> **Listing**:
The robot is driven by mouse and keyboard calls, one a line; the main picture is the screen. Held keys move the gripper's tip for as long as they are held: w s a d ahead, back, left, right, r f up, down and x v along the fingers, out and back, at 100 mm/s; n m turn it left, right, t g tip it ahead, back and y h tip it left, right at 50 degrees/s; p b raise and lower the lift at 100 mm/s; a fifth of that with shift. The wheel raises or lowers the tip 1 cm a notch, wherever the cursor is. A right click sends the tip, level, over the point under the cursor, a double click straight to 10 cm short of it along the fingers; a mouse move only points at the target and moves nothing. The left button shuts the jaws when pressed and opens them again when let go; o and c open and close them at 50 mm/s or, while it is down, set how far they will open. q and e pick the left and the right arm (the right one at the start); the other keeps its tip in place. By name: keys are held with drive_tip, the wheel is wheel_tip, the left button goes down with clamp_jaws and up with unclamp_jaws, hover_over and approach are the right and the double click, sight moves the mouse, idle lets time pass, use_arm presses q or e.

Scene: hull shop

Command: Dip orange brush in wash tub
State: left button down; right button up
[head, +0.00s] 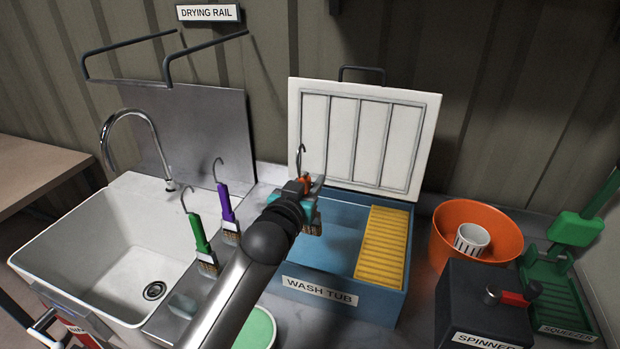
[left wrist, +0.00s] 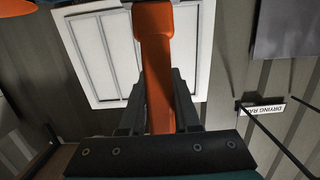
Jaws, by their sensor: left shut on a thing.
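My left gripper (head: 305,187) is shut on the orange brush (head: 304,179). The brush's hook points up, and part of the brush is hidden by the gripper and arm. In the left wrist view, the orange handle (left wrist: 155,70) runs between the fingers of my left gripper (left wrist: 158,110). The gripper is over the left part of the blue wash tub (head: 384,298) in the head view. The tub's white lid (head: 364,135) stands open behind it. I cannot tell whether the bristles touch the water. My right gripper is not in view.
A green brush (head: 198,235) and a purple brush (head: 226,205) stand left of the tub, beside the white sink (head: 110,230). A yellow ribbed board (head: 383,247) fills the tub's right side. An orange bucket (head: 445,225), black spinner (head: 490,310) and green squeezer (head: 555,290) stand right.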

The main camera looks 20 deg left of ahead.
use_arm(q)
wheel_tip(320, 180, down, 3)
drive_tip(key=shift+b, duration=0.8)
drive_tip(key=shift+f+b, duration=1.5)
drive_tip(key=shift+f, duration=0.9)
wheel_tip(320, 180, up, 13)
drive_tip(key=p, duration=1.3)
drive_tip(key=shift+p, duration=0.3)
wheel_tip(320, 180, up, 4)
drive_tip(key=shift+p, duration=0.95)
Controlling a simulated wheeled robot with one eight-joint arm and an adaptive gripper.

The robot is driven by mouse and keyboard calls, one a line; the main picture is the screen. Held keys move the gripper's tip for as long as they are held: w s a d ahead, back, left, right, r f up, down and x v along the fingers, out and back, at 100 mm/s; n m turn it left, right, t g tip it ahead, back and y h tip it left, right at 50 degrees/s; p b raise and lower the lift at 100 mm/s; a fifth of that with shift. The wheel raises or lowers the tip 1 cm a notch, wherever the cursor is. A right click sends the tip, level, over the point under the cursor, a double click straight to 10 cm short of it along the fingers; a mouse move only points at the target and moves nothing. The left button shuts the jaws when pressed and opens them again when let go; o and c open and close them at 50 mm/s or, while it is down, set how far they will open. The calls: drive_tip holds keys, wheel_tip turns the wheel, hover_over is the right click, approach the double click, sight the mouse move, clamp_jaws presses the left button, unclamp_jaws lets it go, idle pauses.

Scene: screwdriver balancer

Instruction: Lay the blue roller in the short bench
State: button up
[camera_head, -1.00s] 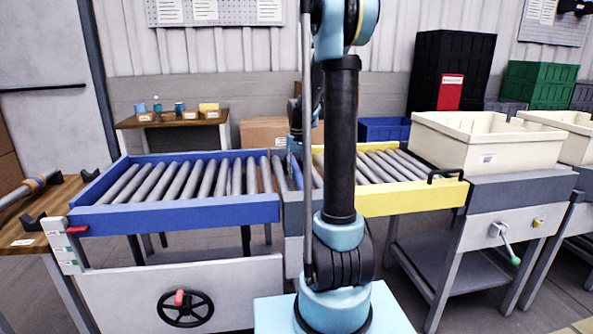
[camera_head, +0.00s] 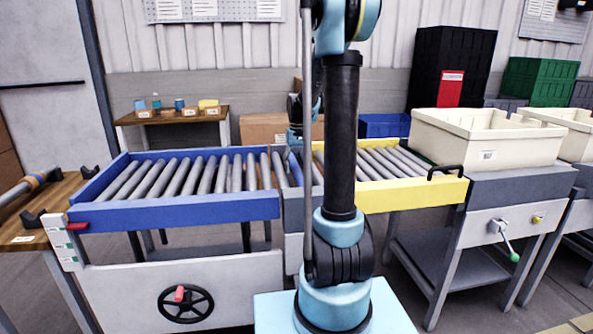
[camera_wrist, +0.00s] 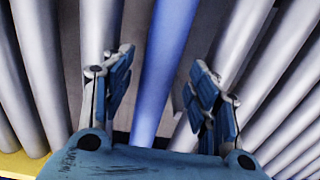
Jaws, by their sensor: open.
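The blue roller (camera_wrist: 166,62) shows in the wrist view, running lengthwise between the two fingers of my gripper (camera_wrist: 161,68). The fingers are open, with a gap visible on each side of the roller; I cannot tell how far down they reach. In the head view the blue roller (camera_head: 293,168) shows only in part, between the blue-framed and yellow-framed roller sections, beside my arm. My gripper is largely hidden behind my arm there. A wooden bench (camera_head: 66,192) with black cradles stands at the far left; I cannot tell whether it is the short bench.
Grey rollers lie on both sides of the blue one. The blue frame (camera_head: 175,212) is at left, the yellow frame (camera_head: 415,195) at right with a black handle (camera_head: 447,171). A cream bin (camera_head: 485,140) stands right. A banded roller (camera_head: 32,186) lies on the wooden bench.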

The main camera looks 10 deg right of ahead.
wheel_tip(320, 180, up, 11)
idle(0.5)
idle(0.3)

> **What is asked**: Extract all lines from the material above that include the word "State".

> **Solution to the problem**:
State: left button down; right button up
State: button up

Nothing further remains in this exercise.